I have a machine with 24 cores and 2 threads per core. I'm trying to optimize the following code for parallel execution. However, I noticed that the code's performance starts to degrade after a certain number of threads.

import argparse
import glob
import h5py
import numpy as np
import pandas as pd
import xarray as xr
from tqdm import tqdm
import time
import datetime
from multiprocessing import Pool, cpu_count, Lock
import multiprocessing
import cProfile, pstats, io


def process_parcel_file(f, bands, mask):
    start_time = time.time()
    test = xr.open_dataset(f)
    print(f"Elapsed in process_parcel_file for reading dataset: {time.time() - start_time}")

    start_time = time.time()
    subset = test[bands + ['SCL']].copy()
    subset = subset.where(subset != 0, np.nan)
    if mask:
        subset = subset.where((subset.SCL >= 3) & (subset.SCL < 7))
    subset = subset[bands]

    # Adding a new dimension week_year and performing grouping
    subset['week_year'] = subset.time.dt.strftime('%Y-%U')
    subset = subset.groupby('week_year').mean().sortby('week_year')
    subset['id'] = test['id'].copy()

    # Store the dates and counting pixels for each parcel
    dates = subset.week_year.values
    n_pixels = test[['id', 'SCL']].groupby('id').count()['SCL'][:, 0].values.reshape(-1, 1)

    # Converting to dataframe
    grouped_sum = subset.groupby('id').sum()
    ids = grouped_sum.id.values
    grouped_sum = grouped_sum.to_array().values
    grouped_sum = np.swapaxes(grouped_sum, 0, 1)
    grouped_sum = grouped_sum.reshape((grouped_sum.shape[0], -1))
    colnames = ["{}_{}".format(b, str(x).split('T')[0]) for b in bands for x in dates] + ['count']
    values = np.hstack((grouped_sum, n_pixels))
    df = pd.DataFrame(values, columns=colnames)
    df.insert(0, 'id', ids)
    print(f"Elapsed in process_parcel_file til end: {time.time() - start_time}")
    return df


def fs_creation(input_dir, out_file, labels_to_keep=None, th=0.1, n=64, days=5, total_days=180, mask=False,
                mode='s2', method='patch', bands=['B02', 'B03', 'B04', 'B05', 'B06', 'B07', 'B08', 'B8A', 'B11', 'B12']):
    files = glob.glob(input_dir)
    times_pool = []  # For storing execution times
    times_seq = []
    cpu_counts = list(range(2, multiprocessing.cpu_count() + 1, 4))  # The different CPU counts to use

    for count in cpu_counts:
        print(f"Executing with {count} threads")
        if method == 'parcel':
            start_pool = time.time()
            with Pool(count) as pool:
                arguments = [(f, bands, mask) for f in files]
                dfs = list(tqdm(pool.starmap(process_parcel_file, arguments), total=len(arguments)))


            end_pool = time.time()
            start_seq = time.time()
            dfs = pd.concat(dfs)
            dfs = dfs.groupby('id').sum()
            counts = dfs['count'].copy()
            dfs = dfs.div(dfs['count'], axis=0)
            dfs['count'] = counts
            dfs.drop(index=-1).to_csv(out_file)
            end_seq = time.time()
            times_pool.append(end_pool - start_pool)  
            times_seq.append(end_seq - start_seq)

    pd.DataFrame({'CPU_count': cpu_counts, 'Time pool': times_pool, 
                  'Time seq' : times_seq}).to_csv('cpu_times.csv', index=False)

    return 0

When executing the code, it scales well up to around 7-8 threads, but after that, the performance starts to deteriorate.
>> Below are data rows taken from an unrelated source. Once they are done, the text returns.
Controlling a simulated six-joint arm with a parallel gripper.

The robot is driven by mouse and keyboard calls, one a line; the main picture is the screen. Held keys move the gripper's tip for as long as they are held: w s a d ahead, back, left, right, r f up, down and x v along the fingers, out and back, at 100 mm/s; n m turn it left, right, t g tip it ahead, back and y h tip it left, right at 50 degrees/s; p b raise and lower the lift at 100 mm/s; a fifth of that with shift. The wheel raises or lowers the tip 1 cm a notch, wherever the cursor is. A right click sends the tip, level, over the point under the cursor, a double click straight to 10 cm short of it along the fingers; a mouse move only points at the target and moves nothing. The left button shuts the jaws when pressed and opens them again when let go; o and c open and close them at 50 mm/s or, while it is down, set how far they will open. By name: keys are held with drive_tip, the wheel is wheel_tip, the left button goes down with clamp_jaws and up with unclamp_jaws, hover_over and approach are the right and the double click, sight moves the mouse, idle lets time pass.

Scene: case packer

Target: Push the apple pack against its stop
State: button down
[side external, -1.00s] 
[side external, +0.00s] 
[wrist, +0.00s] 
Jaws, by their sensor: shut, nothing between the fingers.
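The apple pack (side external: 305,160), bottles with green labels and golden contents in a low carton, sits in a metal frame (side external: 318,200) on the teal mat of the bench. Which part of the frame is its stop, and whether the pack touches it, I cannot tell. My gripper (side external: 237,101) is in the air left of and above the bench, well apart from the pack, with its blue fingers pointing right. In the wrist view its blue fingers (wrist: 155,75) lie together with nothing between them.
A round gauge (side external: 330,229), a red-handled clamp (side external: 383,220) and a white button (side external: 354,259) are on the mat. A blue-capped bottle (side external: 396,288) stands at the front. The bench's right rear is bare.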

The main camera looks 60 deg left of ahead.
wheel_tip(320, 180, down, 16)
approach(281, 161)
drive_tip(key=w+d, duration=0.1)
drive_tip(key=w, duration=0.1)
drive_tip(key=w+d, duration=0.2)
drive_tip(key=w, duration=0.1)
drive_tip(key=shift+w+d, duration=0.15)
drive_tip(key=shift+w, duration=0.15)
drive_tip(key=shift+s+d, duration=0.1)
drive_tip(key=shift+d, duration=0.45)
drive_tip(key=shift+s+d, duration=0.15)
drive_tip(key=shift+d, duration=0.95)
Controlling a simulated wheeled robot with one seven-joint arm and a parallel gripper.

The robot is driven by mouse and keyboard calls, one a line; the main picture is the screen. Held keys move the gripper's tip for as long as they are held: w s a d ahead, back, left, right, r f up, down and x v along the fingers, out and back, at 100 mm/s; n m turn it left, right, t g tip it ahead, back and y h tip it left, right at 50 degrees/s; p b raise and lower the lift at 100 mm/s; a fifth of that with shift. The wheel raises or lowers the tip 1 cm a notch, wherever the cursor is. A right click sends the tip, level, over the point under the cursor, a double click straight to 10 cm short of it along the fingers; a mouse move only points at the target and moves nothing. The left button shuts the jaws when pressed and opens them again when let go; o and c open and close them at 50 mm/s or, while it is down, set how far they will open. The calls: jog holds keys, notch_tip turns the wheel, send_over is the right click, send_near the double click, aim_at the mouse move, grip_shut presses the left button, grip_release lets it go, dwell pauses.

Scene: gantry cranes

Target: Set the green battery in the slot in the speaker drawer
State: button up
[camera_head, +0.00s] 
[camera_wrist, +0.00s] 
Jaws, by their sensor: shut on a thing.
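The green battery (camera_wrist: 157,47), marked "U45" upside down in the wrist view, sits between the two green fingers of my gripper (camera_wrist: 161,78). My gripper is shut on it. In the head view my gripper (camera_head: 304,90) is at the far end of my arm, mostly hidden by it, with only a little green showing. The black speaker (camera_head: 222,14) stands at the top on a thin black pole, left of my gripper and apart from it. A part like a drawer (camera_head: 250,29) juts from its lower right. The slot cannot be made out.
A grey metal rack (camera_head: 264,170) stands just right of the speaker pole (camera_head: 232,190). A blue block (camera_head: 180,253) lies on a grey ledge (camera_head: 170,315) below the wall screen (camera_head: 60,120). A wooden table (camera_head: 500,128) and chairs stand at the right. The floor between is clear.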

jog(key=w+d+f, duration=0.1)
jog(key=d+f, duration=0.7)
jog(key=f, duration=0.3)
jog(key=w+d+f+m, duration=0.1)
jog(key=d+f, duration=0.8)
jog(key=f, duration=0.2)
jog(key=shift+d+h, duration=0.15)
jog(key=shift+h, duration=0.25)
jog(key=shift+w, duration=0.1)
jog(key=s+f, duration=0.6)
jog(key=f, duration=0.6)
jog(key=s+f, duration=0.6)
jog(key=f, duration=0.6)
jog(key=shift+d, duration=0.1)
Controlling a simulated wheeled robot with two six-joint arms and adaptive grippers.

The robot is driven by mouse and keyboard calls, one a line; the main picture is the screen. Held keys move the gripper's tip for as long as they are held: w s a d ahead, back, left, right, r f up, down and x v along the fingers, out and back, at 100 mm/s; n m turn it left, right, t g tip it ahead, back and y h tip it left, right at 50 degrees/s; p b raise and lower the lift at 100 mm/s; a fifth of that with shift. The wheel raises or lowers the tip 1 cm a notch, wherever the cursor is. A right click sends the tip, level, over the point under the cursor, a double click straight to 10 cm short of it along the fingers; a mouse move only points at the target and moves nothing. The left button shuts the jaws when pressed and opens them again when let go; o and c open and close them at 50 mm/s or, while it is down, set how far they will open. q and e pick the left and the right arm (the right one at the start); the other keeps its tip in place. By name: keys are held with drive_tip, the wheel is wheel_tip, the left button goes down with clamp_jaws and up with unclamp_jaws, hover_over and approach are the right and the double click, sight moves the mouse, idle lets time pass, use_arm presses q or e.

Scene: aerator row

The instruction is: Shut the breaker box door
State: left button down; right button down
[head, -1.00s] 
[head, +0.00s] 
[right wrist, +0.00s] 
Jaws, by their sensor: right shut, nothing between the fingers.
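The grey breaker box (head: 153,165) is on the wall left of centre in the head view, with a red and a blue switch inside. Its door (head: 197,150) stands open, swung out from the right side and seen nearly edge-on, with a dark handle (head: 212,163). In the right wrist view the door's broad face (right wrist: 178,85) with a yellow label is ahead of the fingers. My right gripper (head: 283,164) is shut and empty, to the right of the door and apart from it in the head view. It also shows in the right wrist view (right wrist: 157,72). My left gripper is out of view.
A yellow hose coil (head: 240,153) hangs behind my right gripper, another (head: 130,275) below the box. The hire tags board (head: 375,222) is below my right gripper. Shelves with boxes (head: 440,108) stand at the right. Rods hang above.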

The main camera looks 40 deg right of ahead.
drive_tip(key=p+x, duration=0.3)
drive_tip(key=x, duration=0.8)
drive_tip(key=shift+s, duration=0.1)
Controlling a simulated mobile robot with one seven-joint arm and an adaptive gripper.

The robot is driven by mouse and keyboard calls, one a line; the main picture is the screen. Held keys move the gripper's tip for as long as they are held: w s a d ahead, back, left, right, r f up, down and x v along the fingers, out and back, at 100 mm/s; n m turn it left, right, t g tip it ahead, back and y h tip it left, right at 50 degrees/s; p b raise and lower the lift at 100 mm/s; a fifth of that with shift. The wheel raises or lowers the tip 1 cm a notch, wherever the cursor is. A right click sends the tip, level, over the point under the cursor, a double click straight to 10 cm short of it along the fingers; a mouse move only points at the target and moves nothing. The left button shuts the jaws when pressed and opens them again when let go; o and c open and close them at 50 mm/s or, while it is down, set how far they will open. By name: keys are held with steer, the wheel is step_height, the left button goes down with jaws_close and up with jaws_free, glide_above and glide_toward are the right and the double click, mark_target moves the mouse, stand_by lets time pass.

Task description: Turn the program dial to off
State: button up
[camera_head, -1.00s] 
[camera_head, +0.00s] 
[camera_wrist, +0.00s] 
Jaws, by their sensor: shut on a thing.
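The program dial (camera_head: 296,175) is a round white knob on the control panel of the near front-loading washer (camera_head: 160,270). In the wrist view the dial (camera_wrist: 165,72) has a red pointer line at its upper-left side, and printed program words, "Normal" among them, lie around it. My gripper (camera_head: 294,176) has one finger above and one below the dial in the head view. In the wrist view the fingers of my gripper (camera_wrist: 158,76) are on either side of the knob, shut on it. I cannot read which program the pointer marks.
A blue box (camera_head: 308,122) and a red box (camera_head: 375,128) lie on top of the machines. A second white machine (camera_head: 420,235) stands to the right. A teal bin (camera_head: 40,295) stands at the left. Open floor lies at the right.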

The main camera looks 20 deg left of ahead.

I have profiled the code, and it seems that each thread takes more time to execute the same code.

For example, with 2 threads:

Elapsed in process_parcel_file for reading dataset: 0.012271404266357422
Elapsed in process_parcel_file til end: 1.6681673526763916
Elapsed in process_parcel_file for reading dataset: 0.014229536056518555
Elapsed in process_parcel_file til end: 1.5836331844329834

However, with 22 threads:

Elapsed in process_parcel_file for reading dataset: 0.17968058586120605
Elapsed in process_parcel_file til end: 12.049026727676392
Elapsed in process_parcel_file for reading dataset: 0.052398681640625
Elapsed in process_parcel_file til end: 6.014119625091553

I'm struggling to understand why the performance degrades with more threads. I've already verified that the system has the required number of cores and threads.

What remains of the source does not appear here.